Analysis

Pound also falls following lower growth forecast

Euro Highlights

  • Euro enjoys a short-lived boost

  • Pound also falls following lower growth forecast

 

Sterling - Euro (GBPEUR) FX Technical Analysis

The month of December had the potential to be a memorable one, with heightened political uncertainty, increased volatility and various central bank meetings. In the end, however, the Sterling-Euro exchange rate ended the year in a somewhat disappointing fashion by forming a narrow trading range. It was not that the events themselves disappointed, but it was the way in which the market reacted to these events – clearly demonstrating the markets' ability to price in any risk and learn from past events to expect the unexpected.

 

Euro-Sterling rate a major trend line

The 1.20 level still remains a clear level of resistance, which is not only a psychological level, but also has particular relevance, as it is a major trend line that has been in place since 2009. Momentum has turned lower and this could be in part to traders squaring up their year-end positions, with support likely coming in at 1.17.

 

Euro enjoys a short-lived boost

First to hit the calendar was the Italian Referendum; although the vote went against the status quo, investors had already been selling Euros aggressively in November, so once the results were announced there was a flurry of short covering – a clear scenario that we see all too often in the currency markets of ‘buy the rumour, sell the fact'. The Euro was also kept buoyant as the view from the market that the No vote on the Senate reforms didn't automatically mean a No vote on EU membership.

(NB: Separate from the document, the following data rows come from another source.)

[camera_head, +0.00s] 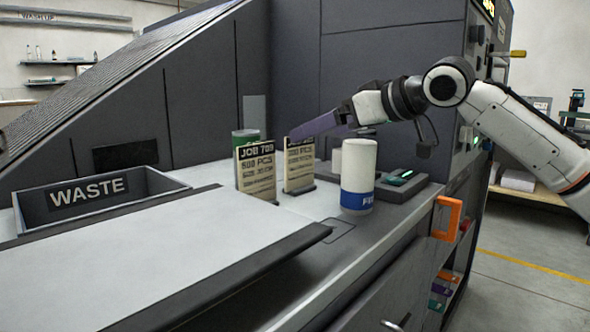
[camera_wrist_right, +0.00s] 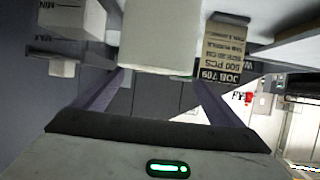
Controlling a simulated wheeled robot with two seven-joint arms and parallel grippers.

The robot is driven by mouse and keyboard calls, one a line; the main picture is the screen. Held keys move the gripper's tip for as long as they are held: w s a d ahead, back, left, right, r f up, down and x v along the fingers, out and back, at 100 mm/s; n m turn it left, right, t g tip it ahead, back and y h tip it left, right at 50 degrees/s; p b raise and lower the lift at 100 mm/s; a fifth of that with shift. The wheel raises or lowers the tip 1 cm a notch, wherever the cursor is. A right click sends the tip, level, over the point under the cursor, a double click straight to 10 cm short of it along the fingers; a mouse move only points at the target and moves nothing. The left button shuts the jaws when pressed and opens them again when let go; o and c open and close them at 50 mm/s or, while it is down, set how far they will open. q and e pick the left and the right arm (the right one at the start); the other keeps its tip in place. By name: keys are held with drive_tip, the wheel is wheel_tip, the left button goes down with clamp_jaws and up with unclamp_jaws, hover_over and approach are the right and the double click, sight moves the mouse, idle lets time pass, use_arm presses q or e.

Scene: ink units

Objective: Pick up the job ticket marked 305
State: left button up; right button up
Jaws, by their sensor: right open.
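Two beige job tickets stand upright on the press deck in the head view. The left ticket (camera_head: 256,172) reads JOB 709, 500 PCS; it also shows upside down in the right wrist view (camera_wrist_right: 222,58). The number on the right ticket (camera_head: 299,168) is mostly covered by my purple finger, so I cannot read it as 305. My right gripper (camera_head: 296,134) reaches in from the right, with its fingertips at that ticket's top edge in the picture. The wrist view shows its fingers (camera_wrist_right: 158,90) apart, with nothing clasped. My left gripper is out of view.
A white canister (camera_head: 358,165) with a blue band stands right of the tickets; a pale object (camera_wrist_right: 160,38), probably it, fills the wrist view's middle. The WASTE bin (camera_head: 160,180) is left, the pale feed board (camera_head: 130,255) in front.

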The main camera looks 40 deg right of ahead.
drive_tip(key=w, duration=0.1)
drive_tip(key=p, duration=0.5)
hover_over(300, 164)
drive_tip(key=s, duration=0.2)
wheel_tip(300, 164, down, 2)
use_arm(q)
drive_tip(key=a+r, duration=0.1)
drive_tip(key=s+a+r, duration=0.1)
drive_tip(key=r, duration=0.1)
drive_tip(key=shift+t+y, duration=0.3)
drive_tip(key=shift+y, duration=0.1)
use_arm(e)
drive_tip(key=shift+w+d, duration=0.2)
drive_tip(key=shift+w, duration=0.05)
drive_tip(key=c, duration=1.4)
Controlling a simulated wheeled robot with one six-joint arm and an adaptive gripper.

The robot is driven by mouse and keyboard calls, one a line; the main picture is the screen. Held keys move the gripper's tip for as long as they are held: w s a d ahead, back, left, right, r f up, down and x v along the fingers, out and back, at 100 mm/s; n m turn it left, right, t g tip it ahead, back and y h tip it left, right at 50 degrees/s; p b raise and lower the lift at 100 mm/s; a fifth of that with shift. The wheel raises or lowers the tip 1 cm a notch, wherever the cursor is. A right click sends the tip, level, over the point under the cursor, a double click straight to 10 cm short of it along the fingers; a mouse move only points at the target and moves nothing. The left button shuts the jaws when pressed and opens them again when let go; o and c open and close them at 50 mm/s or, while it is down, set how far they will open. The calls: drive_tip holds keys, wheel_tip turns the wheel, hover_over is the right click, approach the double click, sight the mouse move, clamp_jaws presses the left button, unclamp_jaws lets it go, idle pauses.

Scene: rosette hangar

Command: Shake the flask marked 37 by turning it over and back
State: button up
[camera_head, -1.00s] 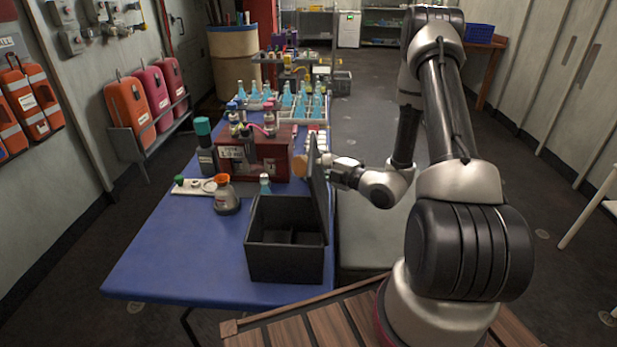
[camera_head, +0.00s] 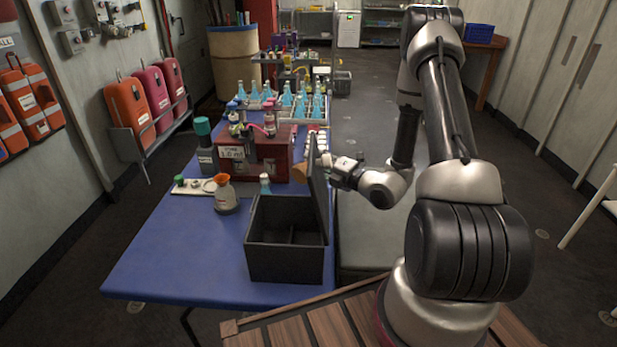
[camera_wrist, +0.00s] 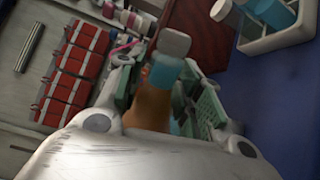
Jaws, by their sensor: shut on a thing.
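My gripper (camera_wrist: 162,98) is shut on an orange-brown thing (camera_wrist: 150,108), seen between its green-padded fingers in the wrist view. A white cap (camera_wrist: 173,42) and a blue body (camera_wrist: 166,70) show just beyond it; I cannot tell if they are part of it. No number 37 is readable.
An open black box (camera_head: 284,262) stands on the blue table (camera_head: 170,265). A dark red case (camera_head: 265,165) and racks of blue flasks (camera_head: 302,106) stand farther back. The table's front left is clear.

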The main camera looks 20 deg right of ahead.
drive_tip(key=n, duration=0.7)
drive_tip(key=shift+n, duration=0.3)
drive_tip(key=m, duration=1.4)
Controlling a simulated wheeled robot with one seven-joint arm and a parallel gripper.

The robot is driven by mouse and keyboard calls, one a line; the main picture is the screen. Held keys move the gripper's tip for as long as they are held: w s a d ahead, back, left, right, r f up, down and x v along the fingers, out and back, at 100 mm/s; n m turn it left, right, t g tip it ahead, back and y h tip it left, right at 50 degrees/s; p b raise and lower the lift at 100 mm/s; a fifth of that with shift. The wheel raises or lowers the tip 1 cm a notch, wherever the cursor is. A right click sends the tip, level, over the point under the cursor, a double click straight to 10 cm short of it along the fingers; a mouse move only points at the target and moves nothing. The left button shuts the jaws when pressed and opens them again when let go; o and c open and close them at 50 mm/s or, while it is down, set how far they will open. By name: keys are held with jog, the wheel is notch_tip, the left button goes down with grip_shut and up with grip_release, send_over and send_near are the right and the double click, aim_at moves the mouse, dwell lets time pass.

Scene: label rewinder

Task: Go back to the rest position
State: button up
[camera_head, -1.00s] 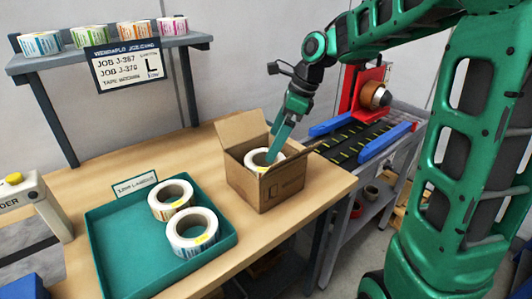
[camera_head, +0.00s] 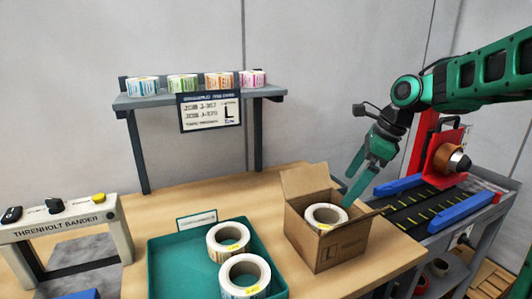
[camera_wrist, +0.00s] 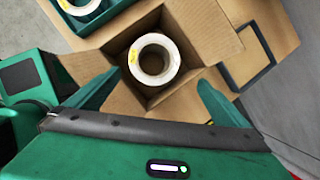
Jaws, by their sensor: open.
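My gripper (camera_head: 364,180) is open and empty. It is raised above the right side of the open cardboard box (camera_head: 328,249), with its fingers pointing down and apart from the box. In the wrist view my two fingers (camera_wrist: 150,95) are spread, with the box (camera_wrist: 190,101) beyond them. A white label roll (camera_head: 326,216) with a yellow mark sits inside the box, and it also shows in the wrist view (camera_wrist: 154,58). Nothing is between the fingers.
A teal tray (camera_head: 170,270) holds two label rolls (camera_head: 245,275). A shelf (camera_head: 160,101) with several rolls and a job card (camera_head: 211,112) stands behind. A bander (camera_head: 66,229) is at left. A conveyor (camera_head: 425,207) with a red-framed unit (camera_head: 440,150) is at right.

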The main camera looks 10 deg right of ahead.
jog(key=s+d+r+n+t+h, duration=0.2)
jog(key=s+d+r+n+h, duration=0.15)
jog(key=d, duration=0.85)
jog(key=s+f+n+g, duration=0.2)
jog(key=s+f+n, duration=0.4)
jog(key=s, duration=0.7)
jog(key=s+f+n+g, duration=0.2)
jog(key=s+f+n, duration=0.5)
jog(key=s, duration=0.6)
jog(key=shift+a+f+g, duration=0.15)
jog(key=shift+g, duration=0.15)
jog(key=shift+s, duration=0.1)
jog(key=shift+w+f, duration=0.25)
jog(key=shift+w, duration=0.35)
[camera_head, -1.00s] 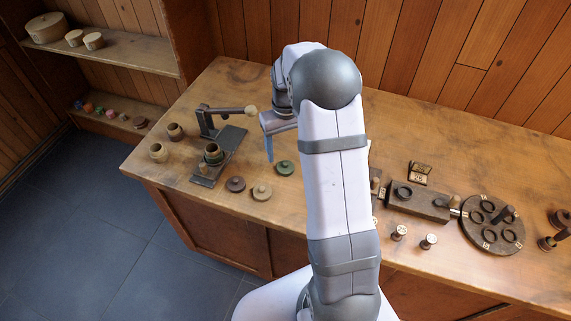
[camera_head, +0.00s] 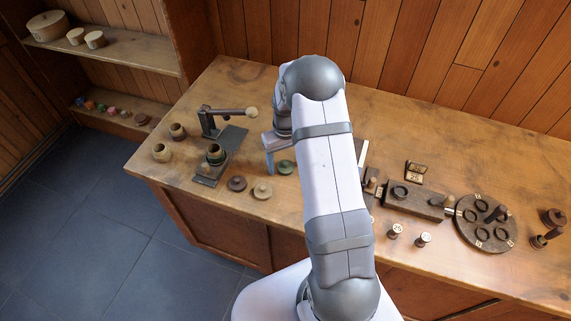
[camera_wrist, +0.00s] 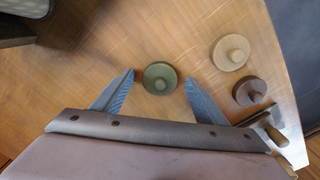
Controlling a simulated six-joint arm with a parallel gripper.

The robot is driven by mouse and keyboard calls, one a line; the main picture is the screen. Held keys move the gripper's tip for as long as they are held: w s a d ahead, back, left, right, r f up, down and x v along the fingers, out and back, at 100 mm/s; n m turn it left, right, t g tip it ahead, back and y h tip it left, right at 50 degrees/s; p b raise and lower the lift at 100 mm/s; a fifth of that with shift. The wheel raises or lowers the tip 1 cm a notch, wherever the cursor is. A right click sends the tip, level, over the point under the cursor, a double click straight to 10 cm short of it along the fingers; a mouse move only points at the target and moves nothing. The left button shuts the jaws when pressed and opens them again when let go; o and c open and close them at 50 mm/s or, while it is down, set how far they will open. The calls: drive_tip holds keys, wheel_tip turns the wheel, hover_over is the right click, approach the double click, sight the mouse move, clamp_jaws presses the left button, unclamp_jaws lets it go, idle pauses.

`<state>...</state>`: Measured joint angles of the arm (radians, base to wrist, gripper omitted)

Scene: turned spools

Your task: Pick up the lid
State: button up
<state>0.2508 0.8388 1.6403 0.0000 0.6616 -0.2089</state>
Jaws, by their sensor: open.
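A round green lid (camera_head: 286,167) with a knob lies flat on the wooden bench; it also shows in the wrist view (camera_wrist: 160,78). A tan lid (camera_head: 262,190) and a dark brown lid (camera_head: 237,184) lie close by; in the wrist view the tan one (camera_wrist: 230,53) and the brown one (camera_wrist: 249,91) are to the right of the green one. My gripper (camera_wrist: 160,76) is open and empty, its two blue-grey fingers apart on either side of the green lid in that view. In the head view one finger shows just left of the green lid; my arm hides the rest.
A round dark tray (camera_head: 483,222) and a wooden block (camera_head: 413,198) are to the right. The bench's front edge is near the lids.

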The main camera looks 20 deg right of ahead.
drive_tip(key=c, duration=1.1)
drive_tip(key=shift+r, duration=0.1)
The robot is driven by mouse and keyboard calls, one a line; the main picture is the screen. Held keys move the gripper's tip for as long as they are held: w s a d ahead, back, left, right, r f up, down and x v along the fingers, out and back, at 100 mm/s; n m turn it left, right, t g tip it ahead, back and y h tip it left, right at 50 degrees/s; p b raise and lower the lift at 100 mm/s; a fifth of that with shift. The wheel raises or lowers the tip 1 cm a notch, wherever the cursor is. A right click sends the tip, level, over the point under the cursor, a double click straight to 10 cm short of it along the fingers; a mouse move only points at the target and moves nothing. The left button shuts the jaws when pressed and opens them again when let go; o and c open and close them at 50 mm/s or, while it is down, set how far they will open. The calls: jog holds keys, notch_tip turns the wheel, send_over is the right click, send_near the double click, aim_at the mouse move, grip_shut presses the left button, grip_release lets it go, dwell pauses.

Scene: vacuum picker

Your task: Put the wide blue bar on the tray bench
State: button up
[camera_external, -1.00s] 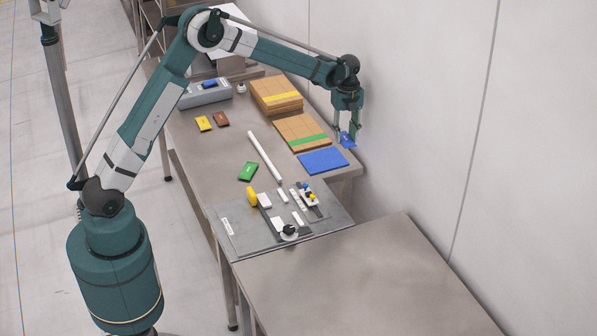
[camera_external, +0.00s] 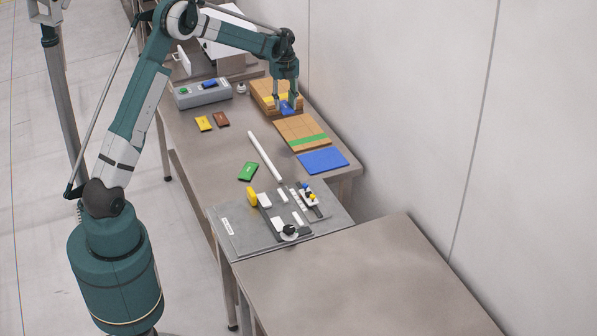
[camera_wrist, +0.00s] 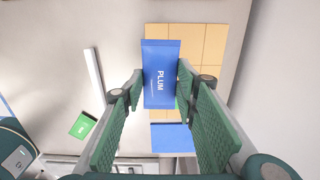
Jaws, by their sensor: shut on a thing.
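My gripper (camera_external: 286,102) is shut on a wide blue bar (camera_external: 287,108). In the wrist view the bar (camera_wrist: 160,60) lies between the two green fingers and shows the white word PLUM. In the external view the bar is in front of the cardboard-coloured stack with a yellow stripe (camera_external: 268,92), at the back of the bench (camera_external: 190,146); its height above the stack is hard to tell. A smaller-looking blue bar (camera_external: 209,84) lies on a grey box (camera_external: 187,97). I cannot tell which surface is the tray bench.
A green-striped board (camera_external: 300,128) and a blue mat (camera_external: 323,160) lie along the wall side. The front table (camera_external: 350,275) is bare.

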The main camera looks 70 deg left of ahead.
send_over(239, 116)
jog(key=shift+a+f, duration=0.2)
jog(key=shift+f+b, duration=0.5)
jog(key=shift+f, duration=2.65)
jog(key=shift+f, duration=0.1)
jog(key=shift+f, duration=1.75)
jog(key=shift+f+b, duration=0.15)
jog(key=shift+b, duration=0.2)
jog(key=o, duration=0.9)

The strength in the Euro was short lived, however, as the European Central Bank surprised the market by extending their asset purchase programme by nine months rather than the six expected months; longer than investors anticipated. The amount of bonds bought per month between April and December were reduced to 60 Billion Euros instead of 80 Billion Euros. At first glance, the market took this as a tapering manoeuvre; causing the Euro to strengthen aggressively. However, after plugging the sums into their calculators, traders quickly realised that €60 Billion over nine months is greater than €80 Billion over six months.

The markets were expecting a more hawkish rhetoric from ECB President, Mario Draghi, due to the optimism he had expressed earlier in the month, but in this conference he took a more cautious approach; talking about the possibility of more stimulus and even hinting that there is no tapering in sight. It was clear that the ECB President was not looking to make the same mistake he made in previous meetings, where he had underwhelmed the market. Some analysts had expected Draghi to take his foot off the gas with the stimulus, but he was in no mood for that, as a stronger Euro could jeopardise their fragile recovery.

 

Pound also falls following lower growth forecast

With the continual upside surprise in the UK macro-economic data since the UK EU Referendum, the markets had expected a bolder statement from Bank of England Governor Mark Carney, however, the statement was relatively subdued. Governor Carney repeated his statement regarding limited tolerance for above target inflation, however, the Central Bank felt inflation may accelerate by less than they had previously forecast, due to the recent gain in the Pound. The UK's Central Bank also revised their growth forecasts lower, thus reducing the chance of any interest rate hike, which put an abrupt end to the Pound's recent rally.

 

All eyes on the Supreme Court...

Sterling is likely to trade within a narrow trading band as we await the decision from the Supreme Court Ruling on the UK Parliament's involvement in the decision to trigger Article 50. Parliament has already backed UK Prime Minister Theresa May's motion to start Brexit proceedings by March 2017. In return, the UK Prime Minister has agreed to offer more details of the Brexit strategy. Having a definitive date could cause large fluctuations in the value of the Pound as traders analyse a hard or soft Brexit headlines and the repercussions that could follow.

 

For Euro Buyers

There are two-way risks posed by the Brexit proceedings and the European elections. If you haven't reduced your exposure, then look to do so below the 1.20 level. Then, you may wish to consider placing a protective stop below the 1.17 low that we saw in December.

 

For Euro Sellers

With the impending elections in Europe and expected volatility from EU political instability, it is important to reduce your exposure. Momentum has turned lower, so consider reducing your exposure above the bottom of the recent trading range. Look to leave protective stops above the 1.20 Level.